O país do Jaguaribe, no Siarah


 

Do País do Jaguaribe (jaguar-u-ipe?), com as primeiras incursões destinadas à conquista e ocupação do território a oeste do Rio Grande e da Parahyba, sem esquecermos as lutas no Siarah Grande, com os guerreiros de Mel Redondo, aquele Irapuã tão famoso; do País do Jaguaribe até o território kiriri, onde nasce a grande enxurrada que inunda os vales jaguaribanos, há um espaço de tempo e um tempo no espaço dignos de uma demorada observação.

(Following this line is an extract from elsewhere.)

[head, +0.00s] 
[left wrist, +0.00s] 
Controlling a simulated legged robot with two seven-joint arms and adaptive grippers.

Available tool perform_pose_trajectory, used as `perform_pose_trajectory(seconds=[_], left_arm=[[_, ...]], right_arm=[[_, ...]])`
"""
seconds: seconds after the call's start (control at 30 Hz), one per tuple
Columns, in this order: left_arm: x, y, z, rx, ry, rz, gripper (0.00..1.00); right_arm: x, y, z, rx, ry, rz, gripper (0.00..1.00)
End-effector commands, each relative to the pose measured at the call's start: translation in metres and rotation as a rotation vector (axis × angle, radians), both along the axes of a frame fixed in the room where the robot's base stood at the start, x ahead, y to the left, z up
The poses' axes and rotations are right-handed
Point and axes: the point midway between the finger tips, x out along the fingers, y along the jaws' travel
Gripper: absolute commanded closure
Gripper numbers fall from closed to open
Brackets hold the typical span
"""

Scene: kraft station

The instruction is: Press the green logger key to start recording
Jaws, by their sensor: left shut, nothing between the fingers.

A história do Vale do Jaguaribe comportou muita discussão e por certo ainda as comportará, partindo de agora, quando as comportas do Castanhão vão se abrir, trazendo uma água advinda dos sagrados mananciais celestes, que de quando em vez fazem chorar um choro de água muita sobre o nosso chão rude.

Franklin Távora (natural do País do Jaguaribe), com o seu juvenil trabalho, elaborou premissas e conjecturas sobre os nossos índios; Capistrano de Abreu enveredou também pelos mesmos caminhos de sertões e de outroras. E Raimundo Girão (outro jaguaribeiro), historiador arguto, fala-nos, outrossim, sobre este território, onde quem nasce traz uma marcada ancestralidade, também esta digna de uma demorada observação.

1603: partindo da Parahyba do Norte, o cristão-novo Pero Coelho aventurou-se para além do País do Jaguaribe, industriado, com certeza, pelas notícias de que havia, todavia, muita terra para além do Cotinguiba, esse marco de penetração do País Maior do Nordeste. Fracassou. Nada além de uma tentativa em Ararendá, na Ibiapaba, um revide vigoroso dos tocarijus e o posterior massacre dos insubmissos, indomáveis... A primeira notícia de uma seca medonha que se abateu sobre o Siarah ãtyguo.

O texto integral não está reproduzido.